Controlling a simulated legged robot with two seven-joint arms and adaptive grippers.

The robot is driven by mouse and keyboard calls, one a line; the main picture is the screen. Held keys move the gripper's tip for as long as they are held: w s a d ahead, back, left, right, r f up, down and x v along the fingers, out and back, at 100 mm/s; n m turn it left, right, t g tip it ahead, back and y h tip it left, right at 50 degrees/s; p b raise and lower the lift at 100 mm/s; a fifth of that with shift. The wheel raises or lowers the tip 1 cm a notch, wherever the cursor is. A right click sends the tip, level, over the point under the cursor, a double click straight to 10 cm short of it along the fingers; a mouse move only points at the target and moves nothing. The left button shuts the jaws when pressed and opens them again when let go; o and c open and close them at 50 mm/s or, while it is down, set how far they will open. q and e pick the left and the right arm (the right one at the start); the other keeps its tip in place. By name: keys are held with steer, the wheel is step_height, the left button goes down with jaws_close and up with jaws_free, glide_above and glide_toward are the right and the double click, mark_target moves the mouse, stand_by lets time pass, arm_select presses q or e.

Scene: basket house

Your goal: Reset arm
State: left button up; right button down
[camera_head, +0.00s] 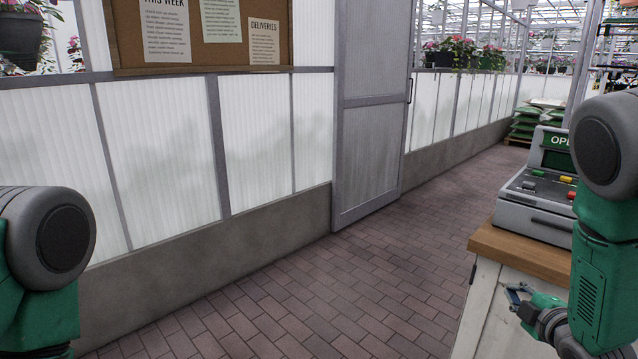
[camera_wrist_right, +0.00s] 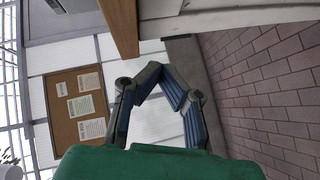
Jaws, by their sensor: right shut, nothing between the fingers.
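My right gripper (camera_head: 517,294) is low at the right in the head view, beside the white front of the wooden-topped counter (camera_head: 522,252). In the right wrist view its fingers (camera_wrist_right: 159,75) come together at the tips, with nothing between them. My right arm comes down along the right edge of the head view. Only a green and grey part of my left arm shows at the lower left. My left gripper is not in view.
A grey cash register (camera_head: 535,205) with coloured keys stands on the counter. A grey door (camera_head: 370,100) and a low wall (camera_head: 215,245) with white panels run along the left. Stacked bags (camera_head: 530,122) lie at the back. The brick floor (camera_head: 330,290) between is clear.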

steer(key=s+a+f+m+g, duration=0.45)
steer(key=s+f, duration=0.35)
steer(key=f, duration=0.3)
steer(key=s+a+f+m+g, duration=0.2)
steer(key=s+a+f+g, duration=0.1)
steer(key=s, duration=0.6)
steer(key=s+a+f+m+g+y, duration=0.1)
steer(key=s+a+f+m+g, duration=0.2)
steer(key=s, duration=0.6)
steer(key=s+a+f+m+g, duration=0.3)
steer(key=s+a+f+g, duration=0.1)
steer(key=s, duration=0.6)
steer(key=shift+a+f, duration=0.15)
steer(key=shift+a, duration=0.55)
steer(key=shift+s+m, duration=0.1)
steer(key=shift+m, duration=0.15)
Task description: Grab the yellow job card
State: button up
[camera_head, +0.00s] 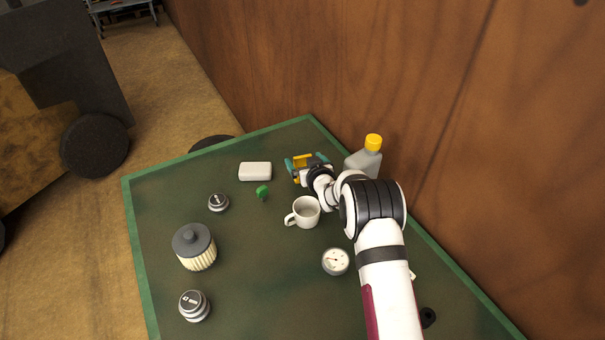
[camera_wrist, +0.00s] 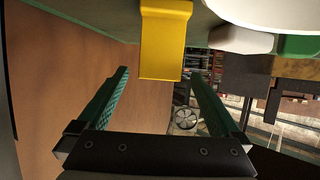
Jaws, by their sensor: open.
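The yellow job card (camera_head: 302,158) is near the far end of the green table, partly hidden by my gripper. In the wrist view the yellow card (camera_wrist: 165,42) hangs in from the top edge, its end lying between the two green fingertips. My gripper (camera_head: 306,162) is open, with one finger to each side of the card. In the wrist view my gripper (camera_wrist: 160,74) shows a clear gap between each finger and the card. I cannot tell how deep the card sits between the fingers.
A grey bottle with a yellow cap (camera_head: 364,160) stands close right of my gripper, near the wooden wall (camera_head: 400,80). A white block (camera_head: 255,171), a green piece (camera_head: 262,192) and a white mug (camera_head: 304,212) lie nearby. A filter (camera_head: 194,247) and a gauge (camera_head: 335,262) are nearer.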

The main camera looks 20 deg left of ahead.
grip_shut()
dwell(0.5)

WHAT YOU NEED TO DO → Select every line of the material above holding the word "State" and copy it.

THE ANSWER →
State: left button up; right button down
State: button up

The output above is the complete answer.